Vice President Kamala Harris has been appointed as the Democratic nominee, pretty much. She still hasn't won a presidential primary ever, but she's still going to be the nominee. And while she's trying to walk back some of her more extreme anti-gun views, she's also not a fan of the Second Amendment.

That was clear as she blamed guns, among other things, for the El Paso shooting during the fifth anniversary of that horrible day.

Of course, nothing about that is shocking, but let's take a moment and look at her comments.

Vice President Kamala Harris marked the fifth anniversary of the tragic mass shooting in El Paso, Texas, which targeted Latinos, by honoring the 23 lives lost and the resilience of the survivors and the community.

“Five years ago, white supremacy fueled a tragic mass shooting targeting Latinos in El Paso. Today and every day, we honor with action the 23 lives cut short, the survivors, and the resilience of the El Paso community,” Harris stated.

She called on Congress to pass commonsense gun safety laws and urged collective action to end the epidemic of gun violence and hate in the country.

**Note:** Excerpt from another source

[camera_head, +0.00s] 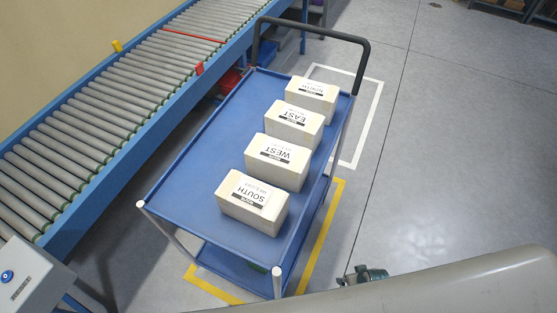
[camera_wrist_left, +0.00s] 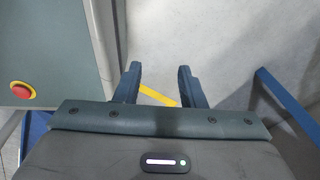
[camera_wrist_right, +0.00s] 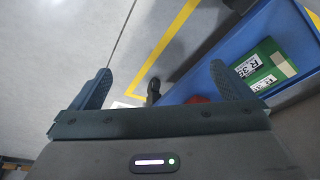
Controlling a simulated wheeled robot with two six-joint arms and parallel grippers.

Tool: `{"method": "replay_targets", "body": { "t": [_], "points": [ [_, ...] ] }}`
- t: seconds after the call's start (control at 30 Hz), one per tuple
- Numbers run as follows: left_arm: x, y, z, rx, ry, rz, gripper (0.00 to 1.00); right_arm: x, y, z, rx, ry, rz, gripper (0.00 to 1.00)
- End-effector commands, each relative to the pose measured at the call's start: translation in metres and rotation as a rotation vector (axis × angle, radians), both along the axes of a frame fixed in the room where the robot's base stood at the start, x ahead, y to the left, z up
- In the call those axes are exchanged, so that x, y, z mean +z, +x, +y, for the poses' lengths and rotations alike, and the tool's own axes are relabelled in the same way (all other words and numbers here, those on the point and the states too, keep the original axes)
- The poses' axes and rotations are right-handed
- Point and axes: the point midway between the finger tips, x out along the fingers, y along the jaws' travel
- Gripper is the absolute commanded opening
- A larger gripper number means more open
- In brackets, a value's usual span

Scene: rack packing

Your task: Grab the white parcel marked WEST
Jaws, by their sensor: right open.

The mass shooting occurred on August 3, 2019, at a Walmart in El Paso. The gunman, [killer's name redacted], killed 23 people and injured 22 others. The FBI investigated the shooting as an act of domestic terrorism and a hate crime, describing it as the deadliest attack on Latinos in modern American history.

[He] surrendered, was charged with capital murder, and posted a manifesto with white nationalist and anti-immigrant themes on 8chan before the attack. Inspired by the Christchurch mosque shootings and the Great Replacement conspiracy theory, Crusius pleaded guilty to 90 federal murder and hate crime charges on February 8, 2023. He was sentenced to 90 consecutive life sentences on July 7, 2023, but still faces potential state charges that could result in the death penalty under Texas law.

Of course, Harris and the media generally fail to note that the killer was a bit more complicated than just a white supremacist. He believed that illegal immigration was creating an ecological issue and that it needed to be dealt with to prevent an environmental catastrophe.

Now, was there hate fueling that attack? Oh, absolutely, but so was environmental alarmism, which never seems to get any attention. I wonder why that is?

Regardless, gun control wouldn't have prevented what happened that day. The killer had no criminal record at the time of the attack, which means he could pass any background check you want to name and did. While he had some pronounced mental issues, there had been no attempt to have him adjudicated as mentally incapable of exercising his Second Amendment rights. If that had taken place, he would have been lawfully barred from having a firearm.

Banning so-called assault weapons wouldn't have done anything, either. He could have just used a handgun. His preferred targets--he termed them "Mexicans" but he really means illegal immigrants--were people who couldn't lawfully own a firearm. Gun control effectively made the people he wanted dead into sitting ducks for his homicidal rage.

Gun control isn't the answer.

As for white supremacy, well...let's understand that I have absolutely no use for racists of any stripe. To judge people based on their heritage and ethnicity goes against core beliefs. Yet you're also never going to get rid of it, especially as so many politicians on the left push their own brand of racism and pretend theirs is a more just form. People on the outside of such efforts are going to take exceptions and, sooner or later, you get something like El Paso out of terrified rage if nothing else.

Maybe everyone needs to take some of this stuff down a notch or 12.

It might not stop the next mass murder, but it'll at least make the time more bearable.